Evaluative (or matrix)

Centre-weighted

Spot

All of these can be adjusted in camera. My Canon camera uses TTL (through the lens) light metering that is impressively accurate. All the next images are ISO 800, 17mm lens...

Evaluative/pattern metering: 1/60, f4. The camera has evaluated the entire scene (divided into zones) and used a matrix to come up with the best possible exposure. I find this a great all-round metering mode - but it can be confused by extremes of light and dark.



 Partial metering: 1/60, f4. This metering method covers about 9% of the centre of the viewfinder.

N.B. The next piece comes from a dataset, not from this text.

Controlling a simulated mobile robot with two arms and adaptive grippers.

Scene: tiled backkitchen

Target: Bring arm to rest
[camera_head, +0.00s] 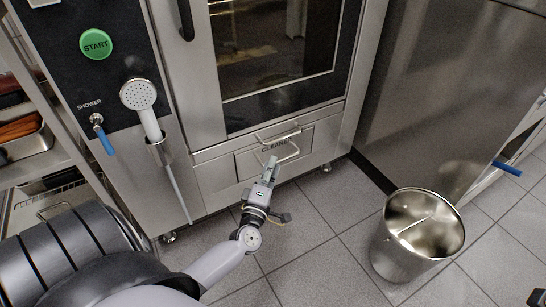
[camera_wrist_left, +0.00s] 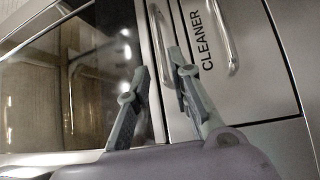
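My left gripper (camera_head: 271,163) reaches in from the bottom of the head view and points at the oven's lower front, by the drawer marked CLEANER (camera_head: 247,163). In the left wrist view its two grey fingers (camera_wrist_left: 160,65) stand apart with a gap between them. A metal bar handle (camera_wrist_left: 161,40) shows between and behind the fingers; I cannot tell whether they touch it. A second handle (camera_wrist_left: 222,38) lies right of the fingers, clear of them. No object shows in the grip.
The oven (camera_head: 207,85) stands close ahead, with a hand shower (camera_head: 139,96) and its blue-handled tap (camera_head: 104,141) at left. A metal bucket (camera_head: 391,258) stands on the tiles at right. A rack (camera_head: 50,165) is at far left. Tiled floor (camera_head: 330,275) is clear before the bucket.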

 Spot metering: 1/60, f4. This allows very specific metering of a part of a scene - less than 4% of the viewfinder area.



Centre-weighted average metering: 1/50, f3.5. The scene is metered for the centre and then averaged out for the entire scene - a method of measuring light more common in older cameras.


The scene here has presented no problems for the camera - the light is fairly even and easy to measure. But nonetheless the last method has produced a different exposure.

Metering should reflect the image you wish to create.

Evaluative metering: a snowstorm. ISO 100, 20mm, 1/50, f8


 Spot metering: a reading taken from the tree bark on the right - designed to retain texture and detail.
ISO 200, 50mm, 1/60, f1.8.

Another method is to measure the light itself, irrespective of the subject, and this is known as an incident light reading.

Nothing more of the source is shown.